In this article, we will visualize cluster costs using OpenCost to quantify and visualize the cost savings from using vCluster.
What is OpenCost?
OpenCost is an open-source tool for measuring and allocating cloud infrastructure and container costs in real time. What really sets OpenCost apart is its vendor neutrality and ability to calculate the actual cost of your workloads. For example, with it you can calculate workload costs and view the cost of existing workloads within your virtual cluster.
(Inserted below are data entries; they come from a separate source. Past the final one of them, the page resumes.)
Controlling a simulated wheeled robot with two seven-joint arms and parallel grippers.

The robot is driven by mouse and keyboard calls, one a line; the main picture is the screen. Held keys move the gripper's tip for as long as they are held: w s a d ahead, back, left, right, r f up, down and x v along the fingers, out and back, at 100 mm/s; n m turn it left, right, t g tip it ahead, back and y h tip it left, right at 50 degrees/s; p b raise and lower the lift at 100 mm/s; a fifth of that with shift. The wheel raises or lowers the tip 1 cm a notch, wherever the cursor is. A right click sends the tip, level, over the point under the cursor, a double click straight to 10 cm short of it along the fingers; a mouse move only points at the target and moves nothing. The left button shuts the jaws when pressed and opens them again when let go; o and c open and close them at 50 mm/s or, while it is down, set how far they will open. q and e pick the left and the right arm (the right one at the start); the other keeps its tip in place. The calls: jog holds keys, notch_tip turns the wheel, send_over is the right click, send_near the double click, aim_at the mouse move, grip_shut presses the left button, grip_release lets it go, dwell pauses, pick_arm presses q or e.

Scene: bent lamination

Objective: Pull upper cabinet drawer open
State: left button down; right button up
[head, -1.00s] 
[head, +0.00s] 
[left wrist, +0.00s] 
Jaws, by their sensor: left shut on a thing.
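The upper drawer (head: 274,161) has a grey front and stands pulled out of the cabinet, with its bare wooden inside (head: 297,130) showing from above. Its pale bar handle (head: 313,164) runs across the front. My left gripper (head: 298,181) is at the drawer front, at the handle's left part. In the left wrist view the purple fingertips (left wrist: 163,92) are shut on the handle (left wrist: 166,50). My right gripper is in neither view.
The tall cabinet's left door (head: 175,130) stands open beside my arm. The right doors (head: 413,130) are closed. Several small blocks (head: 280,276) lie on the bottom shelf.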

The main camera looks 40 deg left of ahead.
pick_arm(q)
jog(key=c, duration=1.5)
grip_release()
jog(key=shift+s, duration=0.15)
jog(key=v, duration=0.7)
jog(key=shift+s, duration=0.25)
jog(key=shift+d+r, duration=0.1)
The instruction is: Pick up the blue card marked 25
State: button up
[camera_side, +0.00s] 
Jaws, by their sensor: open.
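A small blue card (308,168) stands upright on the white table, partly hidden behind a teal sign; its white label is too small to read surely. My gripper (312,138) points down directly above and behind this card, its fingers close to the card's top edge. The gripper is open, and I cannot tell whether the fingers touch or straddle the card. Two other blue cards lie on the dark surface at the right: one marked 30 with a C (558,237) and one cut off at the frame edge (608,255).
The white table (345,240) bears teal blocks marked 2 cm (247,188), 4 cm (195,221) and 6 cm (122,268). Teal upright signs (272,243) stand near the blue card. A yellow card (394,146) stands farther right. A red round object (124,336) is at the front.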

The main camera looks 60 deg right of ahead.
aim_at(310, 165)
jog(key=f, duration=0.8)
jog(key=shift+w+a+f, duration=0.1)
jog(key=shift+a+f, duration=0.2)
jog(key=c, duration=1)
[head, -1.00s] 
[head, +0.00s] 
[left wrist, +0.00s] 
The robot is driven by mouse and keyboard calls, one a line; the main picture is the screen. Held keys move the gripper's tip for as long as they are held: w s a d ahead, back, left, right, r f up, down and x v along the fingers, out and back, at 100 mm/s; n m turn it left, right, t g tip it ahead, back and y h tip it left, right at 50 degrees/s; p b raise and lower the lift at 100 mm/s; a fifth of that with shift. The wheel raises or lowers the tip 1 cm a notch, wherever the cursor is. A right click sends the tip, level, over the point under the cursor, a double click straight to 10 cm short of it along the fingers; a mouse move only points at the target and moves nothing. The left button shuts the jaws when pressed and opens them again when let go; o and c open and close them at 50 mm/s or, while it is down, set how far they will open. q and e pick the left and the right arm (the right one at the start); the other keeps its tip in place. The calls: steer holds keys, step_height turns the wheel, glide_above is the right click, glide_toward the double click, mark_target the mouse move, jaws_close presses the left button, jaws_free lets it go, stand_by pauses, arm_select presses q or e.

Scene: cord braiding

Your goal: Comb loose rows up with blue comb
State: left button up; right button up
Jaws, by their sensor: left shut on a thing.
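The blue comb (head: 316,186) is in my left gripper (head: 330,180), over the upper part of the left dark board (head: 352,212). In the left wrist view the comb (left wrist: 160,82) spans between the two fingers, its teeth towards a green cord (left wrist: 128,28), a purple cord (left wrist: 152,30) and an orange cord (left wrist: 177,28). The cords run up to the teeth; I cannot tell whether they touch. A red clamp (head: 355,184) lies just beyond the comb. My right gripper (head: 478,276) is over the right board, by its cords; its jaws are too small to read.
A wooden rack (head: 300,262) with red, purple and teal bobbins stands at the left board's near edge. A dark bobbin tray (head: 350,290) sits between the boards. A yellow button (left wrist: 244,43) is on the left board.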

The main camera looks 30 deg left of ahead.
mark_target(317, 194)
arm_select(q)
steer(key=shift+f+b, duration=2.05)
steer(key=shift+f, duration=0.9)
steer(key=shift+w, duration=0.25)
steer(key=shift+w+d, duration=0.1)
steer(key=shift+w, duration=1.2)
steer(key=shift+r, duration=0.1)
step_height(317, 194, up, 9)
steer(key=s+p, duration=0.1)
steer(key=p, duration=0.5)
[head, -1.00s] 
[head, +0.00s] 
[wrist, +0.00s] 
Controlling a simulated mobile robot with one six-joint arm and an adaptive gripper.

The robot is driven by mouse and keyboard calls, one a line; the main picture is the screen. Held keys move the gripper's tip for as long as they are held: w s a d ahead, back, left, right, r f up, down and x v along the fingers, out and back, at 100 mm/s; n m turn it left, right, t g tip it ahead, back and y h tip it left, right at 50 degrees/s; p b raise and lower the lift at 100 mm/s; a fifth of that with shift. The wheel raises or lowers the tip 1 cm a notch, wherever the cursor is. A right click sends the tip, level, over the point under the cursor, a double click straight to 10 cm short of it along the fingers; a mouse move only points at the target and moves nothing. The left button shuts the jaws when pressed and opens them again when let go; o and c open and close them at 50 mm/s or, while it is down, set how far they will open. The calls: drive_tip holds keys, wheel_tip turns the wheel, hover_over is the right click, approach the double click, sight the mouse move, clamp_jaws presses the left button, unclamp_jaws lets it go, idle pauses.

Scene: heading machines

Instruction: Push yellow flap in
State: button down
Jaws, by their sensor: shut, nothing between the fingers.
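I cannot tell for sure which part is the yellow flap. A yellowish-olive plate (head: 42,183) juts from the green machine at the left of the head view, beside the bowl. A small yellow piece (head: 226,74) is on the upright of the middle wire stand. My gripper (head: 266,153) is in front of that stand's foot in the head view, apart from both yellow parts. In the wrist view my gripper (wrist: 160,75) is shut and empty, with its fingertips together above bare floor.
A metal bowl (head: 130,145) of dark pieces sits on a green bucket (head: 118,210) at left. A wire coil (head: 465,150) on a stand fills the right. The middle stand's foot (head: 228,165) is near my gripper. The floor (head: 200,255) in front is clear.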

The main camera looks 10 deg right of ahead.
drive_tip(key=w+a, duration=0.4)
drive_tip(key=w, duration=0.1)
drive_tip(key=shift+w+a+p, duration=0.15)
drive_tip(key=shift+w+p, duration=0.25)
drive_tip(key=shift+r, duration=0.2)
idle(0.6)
Virtual Clusters: Introducing vCluster
If you are unfamiliar with it, vCluster is an open-source tool for creating and managing virtual Kubernetes clusters. Virtual Kubernetes clusters provide true isolation and allow teams to run their workloads in a separate environment while sharing underlying resources.
Beyond multi-tenancy, many teams turn to vCluster for cost savings, being able to visualize costs in real time can help you understand where your expenses are coming from can help with capacity planning and cost optimization efforts.
Prerequisites
This article assumes some familiarity with AWS as well as Kubernetes. Additionally, you will need the following:
- kubectl
- The AWS CLI was installed and set up.
- eksctl installed and set up.
- vCluster CLI installed.
Creating an EKS Cluster
Begin by creating a new EKS cluster that will house your opencost deployments as well as virtual clusters. Run the following commands to create a new EKS cluster:
export cluster_name=vCluster-eks-demo 1 ✘
export region=us-east-1
eksctl create cluster --name $cluster_name --region $region
Output is similar to:
2024-10-03 07:37:03 [ℹ] eksctl version 0.189.0-dev+c9afc4260.2024-08-19T12:43:03Z
2024-10-03 07:37:03 [ℹ] using region us-east-1
2024-10-03 07:37:05 [ℹ] setting availability zones to [us-east-1f us-east-1a]
2024-10-03 07:37:05 [ℹ] subnets for us-east-1f - public:192.168.0.0/19 private:192.168.64.0/19
2024-10-03 07:37:05 [ℹ] subnets for us-east-1a - public:192.168.32.0/19 private:192.168.96.0/19
2024-10-03 07:37:05 [ℹ] nodegroup "ng-4866cef6" will use "" [AmazonLinux2/1.30]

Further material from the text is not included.